[Robot episode records]
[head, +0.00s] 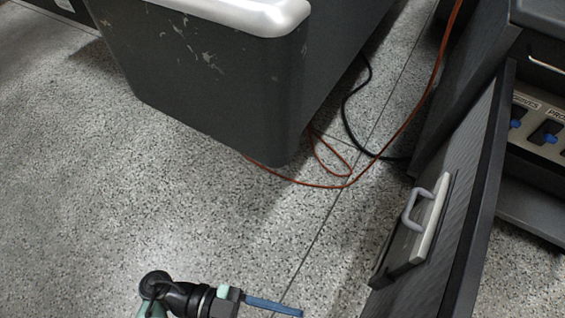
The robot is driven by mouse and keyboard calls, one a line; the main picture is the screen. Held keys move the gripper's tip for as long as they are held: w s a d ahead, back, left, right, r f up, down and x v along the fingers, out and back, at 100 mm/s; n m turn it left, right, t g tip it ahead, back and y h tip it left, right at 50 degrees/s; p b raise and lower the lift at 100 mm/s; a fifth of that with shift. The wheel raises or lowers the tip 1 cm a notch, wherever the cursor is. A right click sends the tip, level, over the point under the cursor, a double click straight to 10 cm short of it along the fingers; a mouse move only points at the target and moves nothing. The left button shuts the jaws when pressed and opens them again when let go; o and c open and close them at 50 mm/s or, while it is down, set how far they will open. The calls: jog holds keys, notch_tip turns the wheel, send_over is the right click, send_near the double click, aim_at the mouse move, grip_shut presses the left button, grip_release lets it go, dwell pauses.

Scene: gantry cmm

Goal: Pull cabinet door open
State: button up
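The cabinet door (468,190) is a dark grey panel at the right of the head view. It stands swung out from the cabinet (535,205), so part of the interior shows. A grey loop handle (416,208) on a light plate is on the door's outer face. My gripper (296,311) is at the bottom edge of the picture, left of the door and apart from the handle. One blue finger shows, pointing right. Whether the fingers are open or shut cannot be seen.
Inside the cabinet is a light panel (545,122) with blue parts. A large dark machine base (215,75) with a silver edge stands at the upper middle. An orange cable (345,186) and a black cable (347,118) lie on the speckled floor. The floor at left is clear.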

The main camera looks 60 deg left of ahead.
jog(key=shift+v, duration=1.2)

...

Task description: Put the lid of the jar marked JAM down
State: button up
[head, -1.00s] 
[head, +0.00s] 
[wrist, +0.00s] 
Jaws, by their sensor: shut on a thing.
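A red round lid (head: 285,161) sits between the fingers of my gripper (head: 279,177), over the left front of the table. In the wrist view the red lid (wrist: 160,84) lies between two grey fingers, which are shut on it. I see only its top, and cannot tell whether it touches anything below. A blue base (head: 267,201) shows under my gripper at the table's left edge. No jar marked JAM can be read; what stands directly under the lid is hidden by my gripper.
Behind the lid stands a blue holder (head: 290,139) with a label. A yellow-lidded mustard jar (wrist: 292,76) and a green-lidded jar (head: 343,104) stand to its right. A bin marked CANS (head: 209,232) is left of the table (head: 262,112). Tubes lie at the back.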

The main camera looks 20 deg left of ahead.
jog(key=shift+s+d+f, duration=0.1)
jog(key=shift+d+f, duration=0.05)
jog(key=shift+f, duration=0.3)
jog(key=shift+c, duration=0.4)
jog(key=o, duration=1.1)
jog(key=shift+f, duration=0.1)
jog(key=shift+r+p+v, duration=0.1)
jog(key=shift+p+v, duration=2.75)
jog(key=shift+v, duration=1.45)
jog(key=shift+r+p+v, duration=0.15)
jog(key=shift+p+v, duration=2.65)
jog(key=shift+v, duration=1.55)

==

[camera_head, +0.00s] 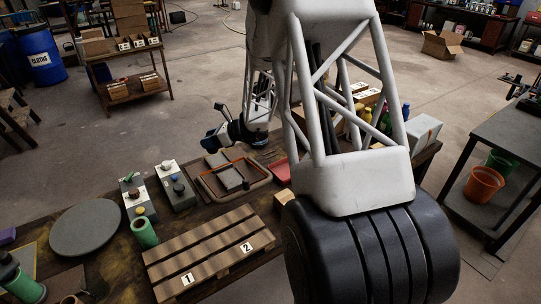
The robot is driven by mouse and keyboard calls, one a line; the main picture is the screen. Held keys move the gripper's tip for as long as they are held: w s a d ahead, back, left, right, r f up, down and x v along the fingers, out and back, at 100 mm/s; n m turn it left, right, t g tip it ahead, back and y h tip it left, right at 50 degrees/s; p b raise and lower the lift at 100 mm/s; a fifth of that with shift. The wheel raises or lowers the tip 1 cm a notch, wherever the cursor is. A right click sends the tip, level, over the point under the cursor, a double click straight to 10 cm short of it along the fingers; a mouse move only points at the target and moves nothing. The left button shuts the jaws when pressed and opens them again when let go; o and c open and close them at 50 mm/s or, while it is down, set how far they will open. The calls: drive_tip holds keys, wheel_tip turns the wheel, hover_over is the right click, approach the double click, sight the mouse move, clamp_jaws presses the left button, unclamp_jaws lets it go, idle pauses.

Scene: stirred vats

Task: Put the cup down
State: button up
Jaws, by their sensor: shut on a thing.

§ **Work to do**
How many lines in these entries hold the string "Scene"? Answer with the number alone.

§ **Task result**
2